◆ WRITTEN EXERCISE ◆
Leaving out the pictures, output the lines from the one that contains "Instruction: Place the" through the end of the material, exactly as they stand.

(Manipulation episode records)
▽
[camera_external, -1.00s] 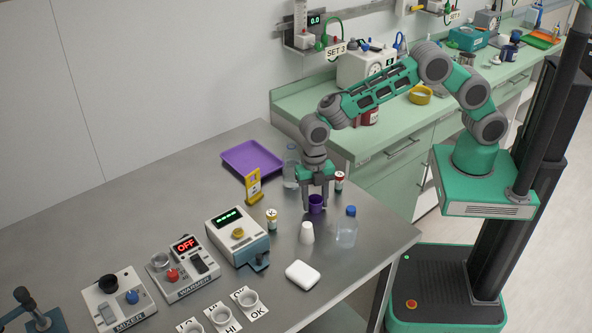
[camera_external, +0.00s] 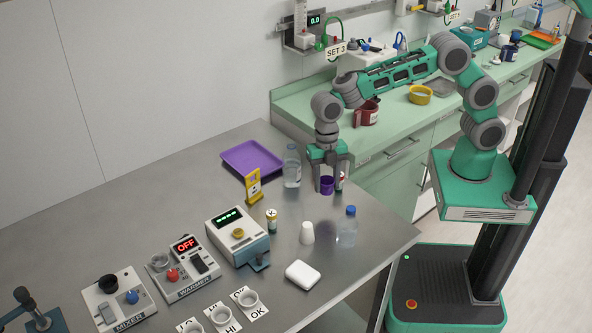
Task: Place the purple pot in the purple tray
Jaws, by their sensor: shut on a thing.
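The small purple pot (camera_external: 327,186) is between the fingers of my gripper (camera_external: 330,186), which is shut on it. It appears to be held above the metal table, with a faint dark shadow or reflection below it. The flat purple tray (camera_external: 252,158) lies at the back of the table, to the left of my gripper and apart from it. The bare inside of the tray shows and looks empty.
A clear bottle (camera_external: 292,167) stands between tray and gripper. A yellow stand (camera_external: 253,187) is at the tray's front edge. A small vial (camera_external: 340,181) is just behind the gripper's right finger. A white cup (camera_external: 307,232) and blue-capped bottle (camera_external: 348,226) stand in front.

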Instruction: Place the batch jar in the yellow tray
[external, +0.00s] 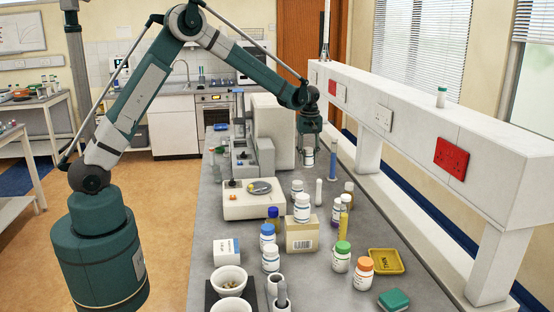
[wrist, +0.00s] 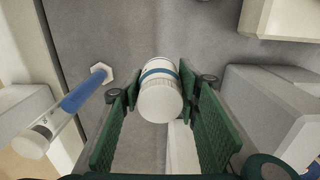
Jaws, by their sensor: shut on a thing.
△
◆ TASK RESULT ◆
Instruction: Place the batch jar in the yellow tray
[external, +0.00s] 
[wrist, +0.00s] 
Jaws, by their sensor: shut on a thing.

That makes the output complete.